Provided records

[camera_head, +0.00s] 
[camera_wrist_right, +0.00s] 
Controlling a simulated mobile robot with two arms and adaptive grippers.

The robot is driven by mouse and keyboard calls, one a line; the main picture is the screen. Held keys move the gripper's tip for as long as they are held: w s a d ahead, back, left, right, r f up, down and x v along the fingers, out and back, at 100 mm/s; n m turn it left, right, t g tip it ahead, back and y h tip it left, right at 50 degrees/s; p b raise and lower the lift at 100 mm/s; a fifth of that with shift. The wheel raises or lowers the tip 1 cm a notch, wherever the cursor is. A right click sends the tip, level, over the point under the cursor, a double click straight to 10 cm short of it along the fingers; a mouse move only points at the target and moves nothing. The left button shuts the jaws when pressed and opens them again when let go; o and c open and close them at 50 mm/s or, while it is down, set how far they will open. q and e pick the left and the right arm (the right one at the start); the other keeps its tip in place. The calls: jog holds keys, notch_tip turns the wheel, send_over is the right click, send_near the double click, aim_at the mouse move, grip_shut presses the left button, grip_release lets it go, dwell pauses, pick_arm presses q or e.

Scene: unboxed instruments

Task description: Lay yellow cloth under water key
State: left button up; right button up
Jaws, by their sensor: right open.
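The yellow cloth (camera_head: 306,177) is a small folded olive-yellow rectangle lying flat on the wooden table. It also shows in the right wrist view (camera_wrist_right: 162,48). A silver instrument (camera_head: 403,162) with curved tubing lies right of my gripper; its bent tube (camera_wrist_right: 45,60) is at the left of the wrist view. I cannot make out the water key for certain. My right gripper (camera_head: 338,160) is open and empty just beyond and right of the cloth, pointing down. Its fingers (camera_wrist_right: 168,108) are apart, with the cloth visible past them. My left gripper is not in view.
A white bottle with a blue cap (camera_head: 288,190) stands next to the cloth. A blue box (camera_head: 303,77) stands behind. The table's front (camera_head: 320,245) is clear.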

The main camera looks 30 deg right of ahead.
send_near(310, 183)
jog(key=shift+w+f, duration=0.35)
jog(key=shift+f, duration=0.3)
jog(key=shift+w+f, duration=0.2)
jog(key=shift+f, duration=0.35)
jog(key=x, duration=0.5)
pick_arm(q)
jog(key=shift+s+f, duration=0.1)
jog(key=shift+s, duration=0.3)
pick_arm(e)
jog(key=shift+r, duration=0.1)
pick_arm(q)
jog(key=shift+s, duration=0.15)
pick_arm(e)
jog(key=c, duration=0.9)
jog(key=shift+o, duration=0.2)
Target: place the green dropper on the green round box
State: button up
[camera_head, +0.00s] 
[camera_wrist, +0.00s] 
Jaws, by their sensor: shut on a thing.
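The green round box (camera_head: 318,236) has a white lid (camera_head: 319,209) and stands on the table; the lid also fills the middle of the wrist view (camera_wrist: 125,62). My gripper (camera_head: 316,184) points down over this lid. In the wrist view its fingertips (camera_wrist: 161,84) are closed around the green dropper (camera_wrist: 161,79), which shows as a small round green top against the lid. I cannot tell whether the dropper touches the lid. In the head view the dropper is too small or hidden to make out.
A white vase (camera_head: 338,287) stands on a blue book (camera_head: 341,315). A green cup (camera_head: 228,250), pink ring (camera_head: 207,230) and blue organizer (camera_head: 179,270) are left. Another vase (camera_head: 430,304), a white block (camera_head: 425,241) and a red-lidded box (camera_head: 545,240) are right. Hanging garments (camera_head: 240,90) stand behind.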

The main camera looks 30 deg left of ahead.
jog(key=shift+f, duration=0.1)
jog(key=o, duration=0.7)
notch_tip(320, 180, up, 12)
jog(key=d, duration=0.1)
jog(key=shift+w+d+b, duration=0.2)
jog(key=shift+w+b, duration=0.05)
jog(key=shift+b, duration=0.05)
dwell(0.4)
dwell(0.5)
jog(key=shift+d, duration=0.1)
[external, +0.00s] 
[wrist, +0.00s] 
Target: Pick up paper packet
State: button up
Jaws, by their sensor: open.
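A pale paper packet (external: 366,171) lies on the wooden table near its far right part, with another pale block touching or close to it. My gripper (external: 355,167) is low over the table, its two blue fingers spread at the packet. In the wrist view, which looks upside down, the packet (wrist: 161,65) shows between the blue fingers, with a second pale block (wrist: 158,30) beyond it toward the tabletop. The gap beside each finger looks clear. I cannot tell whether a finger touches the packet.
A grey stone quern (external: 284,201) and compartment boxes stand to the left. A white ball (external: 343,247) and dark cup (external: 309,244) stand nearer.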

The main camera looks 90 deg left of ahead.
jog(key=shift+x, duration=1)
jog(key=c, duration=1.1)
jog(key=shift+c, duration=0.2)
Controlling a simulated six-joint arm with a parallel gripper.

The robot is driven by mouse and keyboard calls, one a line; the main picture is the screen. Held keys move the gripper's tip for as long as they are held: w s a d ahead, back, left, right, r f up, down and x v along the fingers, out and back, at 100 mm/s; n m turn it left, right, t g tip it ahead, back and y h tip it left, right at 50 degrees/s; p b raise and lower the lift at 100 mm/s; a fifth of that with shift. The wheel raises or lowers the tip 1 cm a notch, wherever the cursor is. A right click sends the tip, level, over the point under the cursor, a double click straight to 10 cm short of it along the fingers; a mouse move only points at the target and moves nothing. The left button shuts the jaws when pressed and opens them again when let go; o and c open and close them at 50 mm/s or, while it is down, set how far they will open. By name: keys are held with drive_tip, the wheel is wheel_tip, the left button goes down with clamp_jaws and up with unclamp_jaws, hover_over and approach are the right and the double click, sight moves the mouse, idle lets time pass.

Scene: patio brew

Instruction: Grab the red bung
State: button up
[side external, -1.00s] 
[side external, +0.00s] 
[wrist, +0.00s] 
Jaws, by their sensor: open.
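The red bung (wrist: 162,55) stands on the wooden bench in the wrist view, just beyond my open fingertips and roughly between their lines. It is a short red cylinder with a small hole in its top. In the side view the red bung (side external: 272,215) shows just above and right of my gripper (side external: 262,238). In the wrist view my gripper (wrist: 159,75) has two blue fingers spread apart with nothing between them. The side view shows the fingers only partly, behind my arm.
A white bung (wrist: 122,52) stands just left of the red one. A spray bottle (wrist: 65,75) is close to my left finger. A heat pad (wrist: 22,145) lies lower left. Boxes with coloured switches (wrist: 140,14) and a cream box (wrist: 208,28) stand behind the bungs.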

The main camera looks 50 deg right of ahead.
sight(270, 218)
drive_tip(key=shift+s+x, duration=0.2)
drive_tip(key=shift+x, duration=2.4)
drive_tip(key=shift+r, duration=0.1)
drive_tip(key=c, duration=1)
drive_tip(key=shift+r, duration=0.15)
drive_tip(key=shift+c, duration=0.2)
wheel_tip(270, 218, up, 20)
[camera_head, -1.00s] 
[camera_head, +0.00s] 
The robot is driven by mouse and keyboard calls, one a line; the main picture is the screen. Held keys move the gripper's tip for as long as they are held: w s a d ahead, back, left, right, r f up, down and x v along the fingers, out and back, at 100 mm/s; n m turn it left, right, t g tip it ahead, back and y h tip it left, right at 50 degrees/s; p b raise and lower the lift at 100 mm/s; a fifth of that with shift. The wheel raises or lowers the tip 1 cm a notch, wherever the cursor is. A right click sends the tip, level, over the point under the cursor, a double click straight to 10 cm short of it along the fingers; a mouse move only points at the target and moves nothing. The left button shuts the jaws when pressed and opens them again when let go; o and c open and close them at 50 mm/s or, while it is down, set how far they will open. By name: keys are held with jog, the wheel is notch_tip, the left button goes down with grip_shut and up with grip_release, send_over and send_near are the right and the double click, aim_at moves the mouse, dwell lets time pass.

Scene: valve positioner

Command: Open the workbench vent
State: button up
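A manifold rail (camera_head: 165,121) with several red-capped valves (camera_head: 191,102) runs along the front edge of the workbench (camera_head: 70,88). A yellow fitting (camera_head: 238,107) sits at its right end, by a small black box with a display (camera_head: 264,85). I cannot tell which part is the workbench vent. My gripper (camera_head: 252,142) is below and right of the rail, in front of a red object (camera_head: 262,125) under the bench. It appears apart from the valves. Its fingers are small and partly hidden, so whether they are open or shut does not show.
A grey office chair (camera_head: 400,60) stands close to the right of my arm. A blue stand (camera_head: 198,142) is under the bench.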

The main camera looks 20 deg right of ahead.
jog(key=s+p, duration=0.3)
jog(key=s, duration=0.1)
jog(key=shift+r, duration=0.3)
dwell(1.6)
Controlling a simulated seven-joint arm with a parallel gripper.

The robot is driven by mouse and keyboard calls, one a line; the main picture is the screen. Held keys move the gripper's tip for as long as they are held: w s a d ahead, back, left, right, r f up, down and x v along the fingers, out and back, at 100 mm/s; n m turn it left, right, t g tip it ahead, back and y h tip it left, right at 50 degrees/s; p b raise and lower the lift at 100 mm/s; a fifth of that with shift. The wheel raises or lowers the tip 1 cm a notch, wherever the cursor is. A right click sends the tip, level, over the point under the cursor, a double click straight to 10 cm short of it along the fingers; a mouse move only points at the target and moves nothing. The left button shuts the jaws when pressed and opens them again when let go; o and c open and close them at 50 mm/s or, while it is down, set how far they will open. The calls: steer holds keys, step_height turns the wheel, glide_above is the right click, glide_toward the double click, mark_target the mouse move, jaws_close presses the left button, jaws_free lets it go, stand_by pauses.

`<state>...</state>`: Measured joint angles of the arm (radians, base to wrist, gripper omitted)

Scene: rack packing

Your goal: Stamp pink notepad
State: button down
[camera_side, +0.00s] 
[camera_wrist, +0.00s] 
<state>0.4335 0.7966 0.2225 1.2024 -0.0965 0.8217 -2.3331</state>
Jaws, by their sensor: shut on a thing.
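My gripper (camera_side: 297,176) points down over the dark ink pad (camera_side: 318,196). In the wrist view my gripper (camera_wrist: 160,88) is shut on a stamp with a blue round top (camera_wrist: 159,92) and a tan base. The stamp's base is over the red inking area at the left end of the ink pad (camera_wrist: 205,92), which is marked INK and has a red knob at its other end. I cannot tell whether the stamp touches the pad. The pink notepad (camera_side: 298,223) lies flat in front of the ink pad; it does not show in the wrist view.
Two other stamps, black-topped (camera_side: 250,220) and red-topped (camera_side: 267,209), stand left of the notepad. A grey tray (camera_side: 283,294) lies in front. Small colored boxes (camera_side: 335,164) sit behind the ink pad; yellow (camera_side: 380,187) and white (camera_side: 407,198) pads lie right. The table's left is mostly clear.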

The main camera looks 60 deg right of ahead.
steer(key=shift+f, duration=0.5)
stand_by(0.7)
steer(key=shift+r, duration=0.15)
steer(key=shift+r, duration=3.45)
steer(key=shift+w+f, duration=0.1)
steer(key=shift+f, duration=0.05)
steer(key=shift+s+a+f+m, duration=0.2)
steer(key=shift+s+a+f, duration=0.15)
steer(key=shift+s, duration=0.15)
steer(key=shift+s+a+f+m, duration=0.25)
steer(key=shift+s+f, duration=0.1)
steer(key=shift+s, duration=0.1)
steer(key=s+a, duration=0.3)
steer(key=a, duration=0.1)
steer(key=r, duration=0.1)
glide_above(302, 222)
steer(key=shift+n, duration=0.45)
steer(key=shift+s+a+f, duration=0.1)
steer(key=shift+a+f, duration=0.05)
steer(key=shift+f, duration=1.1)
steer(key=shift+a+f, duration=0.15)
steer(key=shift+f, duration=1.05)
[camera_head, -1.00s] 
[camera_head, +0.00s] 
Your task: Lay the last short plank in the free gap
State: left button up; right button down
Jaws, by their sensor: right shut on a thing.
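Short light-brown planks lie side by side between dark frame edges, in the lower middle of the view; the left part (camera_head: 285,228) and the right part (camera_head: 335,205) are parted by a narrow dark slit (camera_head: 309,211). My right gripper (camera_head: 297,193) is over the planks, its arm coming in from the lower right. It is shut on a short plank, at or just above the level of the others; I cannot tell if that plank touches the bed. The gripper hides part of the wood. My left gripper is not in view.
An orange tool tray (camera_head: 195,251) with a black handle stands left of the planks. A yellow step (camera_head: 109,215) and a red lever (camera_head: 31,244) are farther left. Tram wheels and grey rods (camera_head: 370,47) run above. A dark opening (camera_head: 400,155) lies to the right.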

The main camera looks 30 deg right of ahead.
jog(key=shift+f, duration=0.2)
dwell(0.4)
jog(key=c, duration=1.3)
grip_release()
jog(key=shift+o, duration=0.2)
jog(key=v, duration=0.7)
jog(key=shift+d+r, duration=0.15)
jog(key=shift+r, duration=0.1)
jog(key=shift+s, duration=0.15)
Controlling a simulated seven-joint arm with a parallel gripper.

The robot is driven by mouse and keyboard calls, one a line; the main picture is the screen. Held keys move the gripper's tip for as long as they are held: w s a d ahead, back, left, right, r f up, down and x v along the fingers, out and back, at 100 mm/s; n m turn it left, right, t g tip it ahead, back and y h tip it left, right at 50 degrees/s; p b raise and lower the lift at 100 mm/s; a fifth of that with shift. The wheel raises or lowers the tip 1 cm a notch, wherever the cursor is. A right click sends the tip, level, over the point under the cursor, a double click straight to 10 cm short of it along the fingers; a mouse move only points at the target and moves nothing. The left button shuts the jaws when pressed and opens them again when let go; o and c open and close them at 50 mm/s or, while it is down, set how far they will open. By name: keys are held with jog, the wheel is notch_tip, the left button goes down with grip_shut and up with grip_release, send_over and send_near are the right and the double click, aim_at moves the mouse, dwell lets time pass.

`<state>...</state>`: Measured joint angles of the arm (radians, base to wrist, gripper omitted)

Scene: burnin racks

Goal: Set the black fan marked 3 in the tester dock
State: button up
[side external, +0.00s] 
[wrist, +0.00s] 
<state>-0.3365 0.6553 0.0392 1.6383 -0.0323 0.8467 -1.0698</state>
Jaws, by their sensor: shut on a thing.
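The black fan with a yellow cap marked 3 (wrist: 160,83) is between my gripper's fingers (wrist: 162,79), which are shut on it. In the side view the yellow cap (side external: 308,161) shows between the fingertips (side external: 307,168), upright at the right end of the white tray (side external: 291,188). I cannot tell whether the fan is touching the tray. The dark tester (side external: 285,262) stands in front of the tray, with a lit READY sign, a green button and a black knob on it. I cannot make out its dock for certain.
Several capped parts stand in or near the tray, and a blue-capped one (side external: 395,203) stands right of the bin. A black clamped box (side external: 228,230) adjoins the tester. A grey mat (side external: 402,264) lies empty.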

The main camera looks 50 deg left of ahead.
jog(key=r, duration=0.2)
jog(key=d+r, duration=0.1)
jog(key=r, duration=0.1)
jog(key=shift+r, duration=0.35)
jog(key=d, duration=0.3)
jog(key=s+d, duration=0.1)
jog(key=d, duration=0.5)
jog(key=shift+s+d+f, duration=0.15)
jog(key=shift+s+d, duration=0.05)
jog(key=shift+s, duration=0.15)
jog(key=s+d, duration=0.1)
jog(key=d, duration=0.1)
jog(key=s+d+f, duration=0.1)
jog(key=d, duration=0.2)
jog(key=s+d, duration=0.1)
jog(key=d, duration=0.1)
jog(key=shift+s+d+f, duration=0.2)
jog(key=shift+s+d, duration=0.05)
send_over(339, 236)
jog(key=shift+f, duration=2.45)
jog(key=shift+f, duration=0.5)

Work to do
In the entries above, locate every line with the word "simulated" and copy it.

Full output
Controlling a simulated mobile robot with two arms and adaptive grippers.
Controlling a simulated six-joint arm with a parallel gripper.
Controlling a simulated seven-joint arm with a parallel gripper.
Controlling a simulated seven-joint arm with a parallel gripper.

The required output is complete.